May I bring anything? The answer to that may be “Yes, bring —-” or it may be “just yourself!” If you are asked to bring something, be sure and ask if they would like it to be kosher, or if there are any restrictions you should know about: allergies, etc. Better to ask than to show up with something lethal, right? And even if the answer is “just yourself” it is nice to show up with flowers. Not required, but nice.
Finally, it is fine to ask questions about the prayers, the food, or the objects you see. Some things (a kiddush cup, for example, or a recipe) may come with family stories.
2. BE ON TIME. Your hosts may be juggling the hour of sundown, service times at their synagogue, hungry toddlers or other variables. Shabbat dinner is not a time to be “fashionably late.”

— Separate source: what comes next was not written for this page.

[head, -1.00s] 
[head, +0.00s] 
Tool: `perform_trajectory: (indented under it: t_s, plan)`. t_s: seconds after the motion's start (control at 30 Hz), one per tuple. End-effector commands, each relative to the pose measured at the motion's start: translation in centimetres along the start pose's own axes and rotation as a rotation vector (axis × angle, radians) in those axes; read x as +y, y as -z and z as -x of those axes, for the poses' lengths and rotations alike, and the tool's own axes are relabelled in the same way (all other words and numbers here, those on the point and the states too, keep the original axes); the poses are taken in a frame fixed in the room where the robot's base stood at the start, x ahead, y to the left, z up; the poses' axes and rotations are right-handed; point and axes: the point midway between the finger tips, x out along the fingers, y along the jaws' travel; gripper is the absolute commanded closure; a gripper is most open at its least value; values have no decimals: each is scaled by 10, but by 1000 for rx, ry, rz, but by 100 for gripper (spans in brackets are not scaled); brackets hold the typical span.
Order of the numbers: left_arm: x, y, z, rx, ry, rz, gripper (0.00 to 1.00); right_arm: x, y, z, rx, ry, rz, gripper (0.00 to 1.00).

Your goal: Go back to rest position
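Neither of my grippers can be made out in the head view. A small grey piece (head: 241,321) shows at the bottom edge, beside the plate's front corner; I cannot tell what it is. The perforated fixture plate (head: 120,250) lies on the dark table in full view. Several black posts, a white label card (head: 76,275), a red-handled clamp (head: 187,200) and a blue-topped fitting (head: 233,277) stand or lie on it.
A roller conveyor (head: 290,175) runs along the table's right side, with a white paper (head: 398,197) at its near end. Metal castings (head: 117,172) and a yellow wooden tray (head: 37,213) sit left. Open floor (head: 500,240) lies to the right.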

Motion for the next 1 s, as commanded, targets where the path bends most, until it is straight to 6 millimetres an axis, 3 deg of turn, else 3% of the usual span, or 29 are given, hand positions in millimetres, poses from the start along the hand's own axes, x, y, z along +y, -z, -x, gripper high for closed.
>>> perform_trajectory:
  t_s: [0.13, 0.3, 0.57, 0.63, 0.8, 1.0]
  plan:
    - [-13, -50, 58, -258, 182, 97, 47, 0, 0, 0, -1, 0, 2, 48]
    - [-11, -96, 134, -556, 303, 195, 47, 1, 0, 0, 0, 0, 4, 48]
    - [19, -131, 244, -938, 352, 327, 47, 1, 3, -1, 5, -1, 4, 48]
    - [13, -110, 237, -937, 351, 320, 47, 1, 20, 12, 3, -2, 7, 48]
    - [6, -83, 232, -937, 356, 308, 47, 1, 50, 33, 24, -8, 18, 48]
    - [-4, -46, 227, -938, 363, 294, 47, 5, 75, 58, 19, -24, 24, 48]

3. DON’T WORRY ABOUT HEBREW. There may or may not be Hebrew prayers or songs in Hebrew. If you feel awkward just listening, you have the option of saying “Amen,” at the end of prayers. As for singing, if you don’t know the words, you can tap your feet, or clap your hands, or just listen appreciatively. The dinner may begin with candlelighting and blessings over wine and bread. If you are not Jewish, you do not have to participate, just listen quietly and observe. Don’t worry that you do not speak Hebrew; many American Jews do not. It is a wonderful thing to learn Hebrew, but no one expects you to know it at your first Shabbat dinner!
4. COMMUNICATE! Shabbat dinner is not just about food. It is also about taking time to enjoy one another’s company. Treat each person at the table as if you expect to learn something important from them. Contribute to the conversation when you have something to say. In many Jewish households, friendly dispute is welcome at the table, but do keep the tone friendly! Off color jokes and off color language are out of place at the Shabbat dinner table.
5. SAY THANK YOU. Write your host afterward and thank them for including you. When you host your own Shabbat dinner (or a similar event from your own tradition) return the invitation!